We reserve the right to monitor your website to ensure compliance with these requirements. If we find that your website violates any of these restrictions, we may terminate your participation in our Affiliate Program.

6. Qualified Links

Once you are accepted into our program, we will give you special links to put on your website. These links are called "Qualified Links".

  1. A "Qualified Link" is a special link that we provide for you to put on your website. These Qualified Links are specific links that we provide to you for tracking purposes.
    1. We will only track sales made through these links to determine your compensation.
    2. You must use the Qualified Links that we provide to you without any modification. If you modify them or do not install them properly, we will not be able to track the traffic from your website, and we will not be able to pay you for referrals.
    3. You are not granted any rights to use our trademarks, service marks, trade names, logos, banners, buttons, graphics, digital images, text, or other content or materials owned or controlled by us, except for the right to use the Merchant Content provided by us.
  2. You can do the following things with these links:
    1. Get tracking codes: You can use the Qualified Links to get tracking codes that help us keep track of who clicks on the links and buys our products through your website.
    2. Download HTML code: You can download HTML code that creates links to pages on our website. This HTML code is specific to the Qualified Links that we provide to you.
    3. Download banners: You can download banners that you can put on your website. These banners are specific to the Qualified Links that we provide to you.
    4. Download product images: You can download images of our products to use on your website. These images are specific to the Qualified Links that we provide to you.
    5. Ask for personalized tracking coupons: You can ask for personalized tracking coupons to offer your customers. These coupons are specific to the Qualified Links that we provide to you.

7. Linking to our Website

As a member of our program, you need to follow these rules:

  1. Use the links we give you and don't change them. We might check where you put the links and ask you to change them if necessary.
  2. List all the websites where you put our links in your profile.
  3. Don't copy our website or make your website look like ours, or use tricks to make it seem like your website is ours.
  4. Don't deceive people with pop-ups, fake links, or anything misleading on your website.
  5. Don't use cloaking to hide where the link came from. If we find out you're doing this, we won't pay you any money.
  6. Keep your website up-to-date. We may check your website to make sure it's okay.
  7. Make sure you have permission to use any pictures, text, or other things you put on your website.
  8. Don't violate any copyright or other laws.
  9. Don't use our trademarks or logos without permission.
  10. You can use our pictures and text only to promote our program. Don't change them in any way.
  11. You cannot claim the pictures, text, and trademarks on our website as your own since we are the rightful owners.

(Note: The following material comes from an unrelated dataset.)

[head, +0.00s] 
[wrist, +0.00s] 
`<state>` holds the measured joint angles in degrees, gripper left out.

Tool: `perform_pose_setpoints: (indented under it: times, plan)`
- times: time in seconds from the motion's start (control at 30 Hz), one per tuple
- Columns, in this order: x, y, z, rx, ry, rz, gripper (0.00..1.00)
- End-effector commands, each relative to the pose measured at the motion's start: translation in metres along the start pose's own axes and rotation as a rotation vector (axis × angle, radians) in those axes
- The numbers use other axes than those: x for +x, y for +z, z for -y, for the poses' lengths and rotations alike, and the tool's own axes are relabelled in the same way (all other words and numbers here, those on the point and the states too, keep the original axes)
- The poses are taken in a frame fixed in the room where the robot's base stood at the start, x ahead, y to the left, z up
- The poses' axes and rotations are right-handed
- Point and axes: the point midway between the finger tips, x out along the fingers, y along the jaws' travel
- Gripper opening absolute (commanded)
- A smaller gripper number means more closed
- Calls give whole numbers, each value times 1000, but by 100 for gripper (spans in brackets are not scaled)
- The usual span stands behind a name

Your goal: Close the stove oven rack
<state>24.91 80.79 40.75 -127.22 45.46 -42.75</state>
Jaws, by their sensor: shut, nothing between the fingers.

8. Terms of Use for Merchant Website

  1. By using the Merchant website, you agree to the following terms:
    1. Order acceptance: We have the sole and absolute discretion to accept or reject all orders placed by Customers for merchandise on the Merchant website.
    2. No authority to make offers or commitments: You cannot make or accept any offer or commitment on our behalf.
    3. Responsibility for all aspects: We are responsible for everything related to the sale, shipping, and delivery of merchandise on our website.
    4. Customers are our customers: Customers who access the Merchant website will be considered our customers, not yours. As such, all our rules, policies, and procedures concerning orders, returns, refunds, customer service, privacy, and other terms of use and sale will apply to such customers.
    5. Information ownership: All information obtained through the use of the Merchant website shall be our exclusive property.
  2. We reserve the right to change our policies and operating procedures at any time at our discretion. This includes:
    1. Price setting: We will set the prices for products sold under the Affiliate Program in accordance with our own pricing policies.
    2. Price and availability variation: Product prices and availability may vary, and we cannot guarantee that our website will always be error-free or uninterrupted.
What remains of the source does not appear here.